Investigating the potential of ZrO₂/MoO₃ nanocomposites for efficient hydrogen generation through NaBH₄ methanolysis

This work investigates the potential of ZrO₂/MoO₃ nanocomposites as catalysts for hydrogen production through NaBH₄ methanolysis. The samples were prepared by controlled thermal calcination and characterized using various techniques like XRD, FTIR, Raman, SEM, and surface area BET analysis. Rietveld refinements verified the presence of the ZrO₂ monoclinic phase with the space group P2₁/c in all samples and a second orthorhombic MoO₃ phase with the space group Pnma.
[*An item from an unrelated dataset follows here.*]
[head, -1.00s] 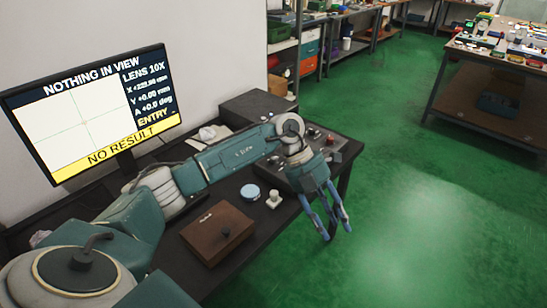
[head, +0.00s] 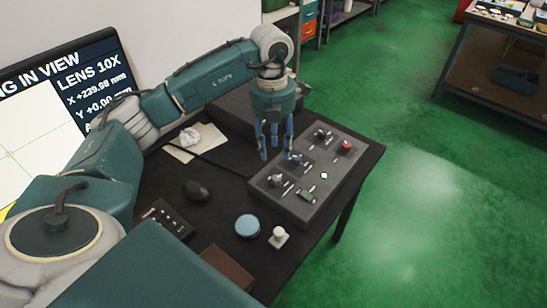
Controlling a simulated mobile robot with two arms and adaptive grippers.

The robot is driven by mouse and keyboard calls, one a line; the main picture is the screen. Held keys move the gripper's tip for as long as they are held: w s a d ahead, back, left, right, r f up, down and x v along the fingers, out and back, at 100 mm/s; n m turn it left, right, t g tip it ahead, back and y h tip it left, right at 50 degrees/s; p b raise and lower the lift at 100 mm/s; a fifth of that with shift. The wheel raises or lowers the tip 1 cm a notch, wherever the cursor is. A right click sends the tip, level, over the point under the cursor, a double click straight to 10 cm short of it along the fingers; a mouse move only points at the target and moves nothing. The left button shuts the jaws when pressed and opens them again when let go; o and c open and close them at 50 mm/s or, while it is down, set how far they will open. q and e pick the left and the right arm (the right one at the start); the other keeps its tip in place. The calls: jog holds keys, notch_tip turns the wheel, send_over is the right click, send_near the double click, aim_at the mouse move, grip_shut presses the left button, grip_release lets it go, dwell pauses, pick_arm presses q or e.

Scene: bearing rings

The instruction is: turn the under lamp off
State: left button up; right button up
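A dark control box (head: 335,165) lies on the black table. It carries a red button (head: 346,147), small levers or knobs and a green switch (head: 306,195). Its labels are too small to read, so I cannot tell which control is the under lamp's. My left gripper (head: 277,156) points down with its blue fingers apart and empty, over or beside the box's back left edge. It hides part of the box there; whether a finger touches it I cannot tell. My right gripper is out of view.
A monitor (head: 98,75) stands at the left. On the table are a black mouse (head: 196,190), a small keypad (head: 165,218), a blue round tin (head: 248,226), a white knob-shaped piece (head: 278,237) and a brown box (head: 228,268). Green floor lies open to the right.

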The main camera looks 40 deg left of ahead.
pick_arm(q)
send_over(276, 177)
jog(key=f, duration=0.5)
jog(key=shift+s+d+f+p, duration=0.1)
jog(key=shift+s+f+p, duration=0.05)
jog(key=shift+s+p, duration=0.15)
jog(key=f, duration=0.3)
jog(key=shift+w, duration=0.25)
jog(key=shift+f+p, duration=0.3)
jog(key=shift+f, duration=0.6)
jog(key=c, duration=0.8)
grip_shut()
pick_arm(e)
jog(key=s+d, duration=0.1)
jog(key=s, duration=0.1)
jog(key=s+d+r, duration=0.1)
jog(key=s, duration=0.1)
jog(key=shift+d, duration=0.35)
The average crystal size decreased from 44 to 40 nm. FTIR and Raman spectroscopy confirmed the successful preparation of ZrO₂/MoO₃ nanocomposites. SEM analysis showed ZrO₂ particles and MoO₃ nanoparticles adhered to the ZrO₂ surface, potentially creating a rougher texture. The results confirmed the formation of ZrO₂/MoO₃ nanocomposites with increasing MoO₃ content, leading to an increased surface area of 19–23 m²/g. The catalytic performance evaluation revealed that the sample containing 30 % MoO₃ (ZM3) exhibited the highest hydrogen generation rate of 18,451 mL/g. min at 30 °C. The calculated activation energy for ZM3 was 18.78 kJ/mol, suggesting efficient hydrogen generation at moderate temperatures.